Even without the North Korean incident, embargo supporters may still have griped about the talks, a result of the 1994 and 1995 U.S.-Cuba Migration Accords.

They were broken off in January 2011, in part because of Washington’s frustration with Cuba’s refusal to release Alan Gross, a USAID subcontractor now serving a 15-year jail term for distributing communications equipment on the island.

The resumption of migration talks is one more indication the White House wants to keep working on ways to change Washington’s relationship with Cuba. So was its muted response to the North Korean incident.

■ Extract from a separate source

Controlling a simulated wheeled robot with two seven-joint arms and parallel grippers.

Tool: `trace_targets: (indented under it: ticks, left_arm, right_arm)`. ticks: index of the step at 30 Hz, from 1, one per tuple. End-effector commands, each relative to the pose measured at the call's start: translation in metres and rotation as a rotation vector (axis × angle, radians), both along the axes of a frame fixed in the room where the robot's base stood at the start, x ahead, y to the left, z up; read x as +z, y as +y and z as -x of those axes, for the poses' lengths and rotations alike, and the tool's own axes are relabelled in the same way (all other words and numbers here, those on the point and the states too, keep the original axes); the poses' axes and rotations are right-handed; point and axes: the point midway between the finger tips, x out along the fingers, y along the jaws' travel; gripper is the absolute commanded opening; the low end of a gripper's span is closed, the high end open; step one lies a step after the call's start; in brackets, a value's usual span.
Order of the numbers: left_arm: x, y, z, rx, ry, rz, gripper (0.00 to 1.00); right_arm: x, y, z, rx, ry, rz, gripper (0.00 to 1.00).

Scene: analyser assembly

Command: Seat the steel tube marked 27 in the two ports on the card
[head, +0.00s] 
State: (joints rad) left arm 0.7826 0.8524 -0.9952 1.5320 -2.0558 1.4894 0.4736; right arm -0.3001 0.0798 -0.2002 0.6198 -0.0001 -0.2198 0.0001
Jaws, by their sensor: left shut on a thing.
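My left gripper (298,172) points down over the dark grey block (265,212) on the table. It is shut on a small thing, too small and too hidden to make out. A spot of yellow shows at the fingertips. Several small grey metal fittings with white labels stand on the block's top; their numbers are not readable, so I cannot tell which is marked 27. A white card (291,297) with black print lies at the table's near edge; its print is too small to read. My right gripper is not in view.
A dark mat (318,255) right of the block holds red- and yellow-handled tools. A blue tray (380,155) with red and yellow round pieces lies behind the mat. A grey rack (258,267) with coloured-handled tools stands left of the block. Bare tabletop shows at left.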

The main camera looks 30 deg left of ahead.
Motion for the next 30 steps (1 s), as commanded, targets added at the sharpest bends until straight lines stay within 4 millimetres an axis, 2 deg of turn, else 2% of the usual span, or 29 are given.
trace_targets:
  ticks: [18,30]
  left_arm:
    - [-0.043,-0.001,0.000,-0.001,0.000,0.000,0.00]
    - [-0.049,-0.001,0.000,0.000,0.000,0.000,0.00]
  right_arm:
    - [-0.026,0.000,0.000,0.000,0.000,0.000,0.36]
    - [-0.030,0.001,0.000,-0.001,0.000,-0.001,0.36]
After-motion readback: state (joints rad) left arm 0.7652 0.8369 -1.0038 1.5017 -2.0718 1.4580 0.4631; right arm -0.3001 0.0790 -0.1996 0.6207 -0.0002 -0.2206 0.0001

The State Department said the June 17 talks between a U.S. delegation headed by Alex Lee, acting deputy assistant secretary for Western Hemisphere affairs, and a Cuban delegation headed by Josefina Videl Ferreiro, director-general for U.S. affairs at Cuba’s Foreign Ministry, centered on “areas of successful cooperation in migration, including advances in aviation safety and visa processing.”

The U.S. delegation reiterated its call for the immediate release of Gross, while the Cuban delegation repeated its request for Congress to repeal the Cuban Adjustment Act of 1966, which grants legal immigration status to any Cuban who reaches U.S. soil.